Peu après que Palimpseste (une de ses dernières pièces, pour flûte, clarinette, clarinette basse, cor et quintette à cordes) a été créé en juin 2006 par l'Ensemble Musiques Nouvelles dans le cadre d'Attention Musiques Fraîches, Thomas Foguenne (1980*) s'est résolument et tout aussi passionnément tourné vers la cuisine ! Non par manque de talent mais par coup de foudre et conviction. Depuis, ce créateur invétéré se soucie d'une alimentation saine et savoureuse entre ses cours de cuisine et de vitalité qu'il dispense à Bruxelles et ses voyages de par le monde comme cuisinier particulier. Comment dès lors résister au plaisir de le rencontrer pour ses choix étonnants, exigeants et féconds ?

Thomas Foguenne, la question est étrange pour démarrer un entretien : pourquoi avez-vous arrêté de composer ?

Parce que j'ai eu un coup de foudre pour la cuisine !
 
J'ai passé quatre mois à Vancouver où j'ai un peu suspendu mon activité de compositeur. Je suis revenu parce que le début de ma carrière professionnelle était programmé. J'avais une commande de Musiques Nouvelles, et une autre avec Jean-Philippe Collard dans le cadre des Midi Minimes. De retour, je me suis mis à y travailler d'arrache-pied : pour la première fois à temps plein, sans plus de contraintes scolaires, avec de surcroît des rémunérations. Mais c'était le début de la fin… J'ai rencontré au même moment Pol Grégoire, un cuisinier que je connaissais un peu, et j'ai eu un coup de foudre pour son travail et sa démarche. Il abandonnait ses cours de cuisine pendant un an et cherchait quelqu'un pour reprendre le flambeau ; il y avait une deuxième personne également intéressée, nous nous sommes réparti le travail, et nous l'avons remplacé pendant un an. C'est ce qui m'a véritablement lancé.
 
En six mois, je suis passé de compositeur à cuisinier ! Ca ne s'est pas fait sans hésitation, mais c'était sans remord. Ce n'était pas agréable ni facile de tourner le dos à des années de recherches, d'études et de passion…
 

Mais là, j'abordais quelque chose que la cuisine - non ! - que la musique contemporaine (je fais souvent ce genre de lapsus) ne m'apportait pas : un contact plus immédiat avec un plus grand nombre. En musique, on met des mois à élaborer des objets qui vont être partagés ; en cuisine, ça prend quelques heures, au plus quelques jours ou quelques semaines. Le contact est direct, avec le plaisir et le partage. Il est plus important et gratifiant.
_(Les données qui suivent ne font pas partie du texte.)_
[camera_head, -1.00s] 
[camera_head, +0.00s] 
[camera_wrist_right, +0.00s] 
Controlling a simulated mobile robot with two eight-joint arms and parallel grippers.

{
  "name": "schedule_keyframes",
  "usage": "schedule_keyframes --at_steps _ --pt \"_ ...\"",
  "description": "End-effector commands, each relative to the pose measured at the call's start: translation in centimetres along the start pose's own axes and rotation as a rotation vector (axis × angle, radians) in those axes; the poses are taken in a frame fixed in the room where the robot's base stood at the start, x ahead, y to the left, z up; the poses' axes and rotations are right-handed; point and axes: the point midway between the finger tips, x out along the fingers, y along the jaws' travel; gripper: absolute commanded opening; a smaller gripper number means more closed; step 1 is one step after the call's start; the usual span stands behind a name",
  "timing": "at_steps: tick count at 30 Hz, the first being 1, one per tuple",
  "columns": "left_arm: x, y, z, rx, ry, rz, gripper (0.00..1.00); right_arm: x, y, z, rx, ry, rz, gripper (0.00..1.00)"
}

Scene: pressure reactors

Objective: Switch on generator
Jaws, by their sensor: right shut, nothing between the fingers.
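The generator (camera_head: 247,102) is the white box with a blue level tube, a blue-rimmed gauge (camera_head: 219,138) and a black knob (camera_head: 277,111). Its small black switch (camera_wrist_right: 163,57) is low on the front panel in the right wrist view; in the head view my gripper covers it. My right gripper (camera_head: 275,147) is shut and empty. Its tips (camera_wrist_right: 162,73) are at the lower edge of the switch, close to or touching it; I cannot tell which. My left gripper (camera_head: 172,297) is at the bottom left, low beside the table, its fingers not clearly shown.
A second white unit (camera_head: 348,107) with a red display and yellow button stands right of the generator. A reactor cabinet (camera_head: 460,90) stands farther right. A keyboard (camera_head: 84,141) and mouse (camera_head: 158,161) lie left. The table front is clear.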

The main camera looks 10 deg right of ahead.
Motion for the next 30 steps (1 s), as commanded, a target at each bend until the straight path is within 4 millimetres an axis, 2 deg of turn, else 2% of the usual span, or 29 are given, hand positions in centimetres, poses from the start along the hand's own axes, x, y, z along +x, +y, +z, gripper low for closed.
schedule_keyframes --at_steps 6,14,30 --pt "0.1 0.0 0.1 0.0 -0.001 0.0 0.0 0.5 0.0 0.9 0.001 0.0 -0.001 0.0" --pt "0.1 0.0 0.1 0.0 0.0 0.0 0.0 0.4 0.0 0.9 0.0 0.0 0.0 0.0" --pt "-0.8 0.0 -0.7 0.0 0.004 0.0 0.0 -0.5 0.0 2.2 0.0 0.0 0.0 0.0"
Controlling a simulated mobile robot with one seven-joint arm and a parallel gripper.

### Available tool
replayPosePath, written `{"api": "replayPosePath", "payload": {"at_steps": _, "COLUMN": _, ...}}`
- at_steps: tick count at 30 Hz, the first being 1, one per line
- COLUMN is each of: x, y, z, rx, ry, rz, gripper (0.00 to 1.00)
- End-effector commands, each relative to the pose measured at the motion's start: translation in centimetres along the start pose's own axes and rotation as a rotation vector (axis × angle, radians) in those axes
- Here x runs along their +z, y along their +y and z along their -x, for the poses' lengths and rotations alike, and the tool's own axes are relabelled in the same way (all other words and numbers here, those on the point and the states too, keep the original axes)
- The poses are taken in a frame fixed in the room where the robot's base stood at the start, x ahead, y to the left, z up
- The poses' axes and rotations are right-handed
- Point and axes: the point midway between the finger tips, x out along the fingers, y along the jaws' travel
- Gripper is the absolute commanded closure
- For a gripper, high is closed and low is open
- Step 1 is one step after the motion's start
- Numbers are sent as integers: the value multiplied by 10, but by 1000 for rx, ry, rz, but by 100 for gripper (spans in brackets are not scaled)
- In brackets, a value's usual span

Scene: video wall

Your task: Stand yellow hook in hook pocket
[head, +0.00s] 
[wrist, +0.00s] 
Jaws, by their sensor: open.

Je reste créatif car ce que je préfère, c'est inventer mes propres recettes ou en adapter d'autres. Je ne fais que ça : j'ai un répertoire de 600 recettes. Même si composer et inventer une recette n'exigent pas la même créativité !
 

Je n'ai donc pas vécu ce passage comme une rupture. Il s'agissait plutôt d'explorer la même facette différemment.

Qu'entendez-vous par « la même facette » ?

Pour moi, la création en musique contemporaine a toujours été très plastique. J'adorais manipuler des masses sonores et rêver sur un plan géométrique et graphique…
 
En cuisine, on joue avec des codes ; en musique contemporaine, ce jeu est beaucoup plus lâche
 

En fait, ces deux activités créatives ne sont pas antinomiques mais complémentaires !

Quand avez-vous commencé à étudier la musique ?

Assez tard. J'avais 10 ans. J'ai commencé le piano mais je composais déjà en primaire dans la cour de récréation. Un professeur avait dit à mes parents : « On est inquiet ; il a passé sa récréation à écrire des trucs sur du papier à musique ! C'est un peu bizarre… »

Vous saviez écrire de la musique ?

Non. Les sonates de Beethoven traînaient chez moi : ma mère avait été pianiste amateur, n'ayant pas été autorisée à en faire un métier. Il y avait aussi quelques bouts de papier à musique vierge...
 

Je ne sais pas comment je faisais pour lire la musique ni si je la lisais vraiment (même si ma mère m'avait appris un peu le solfège), mais j'aimais capter des principes en harmonie, en gestion des phrases… Je faisais du coupage-recollage. Je prenais des bouts de cadence. J'ai beaucoup aimé quelques accords dans une sonate de Mozart et je les ai recopiés. J'inventais des débuts différents… Je me suis mis à composer avec la nécessité de me réapproprier les choses tout de suite, dès le début.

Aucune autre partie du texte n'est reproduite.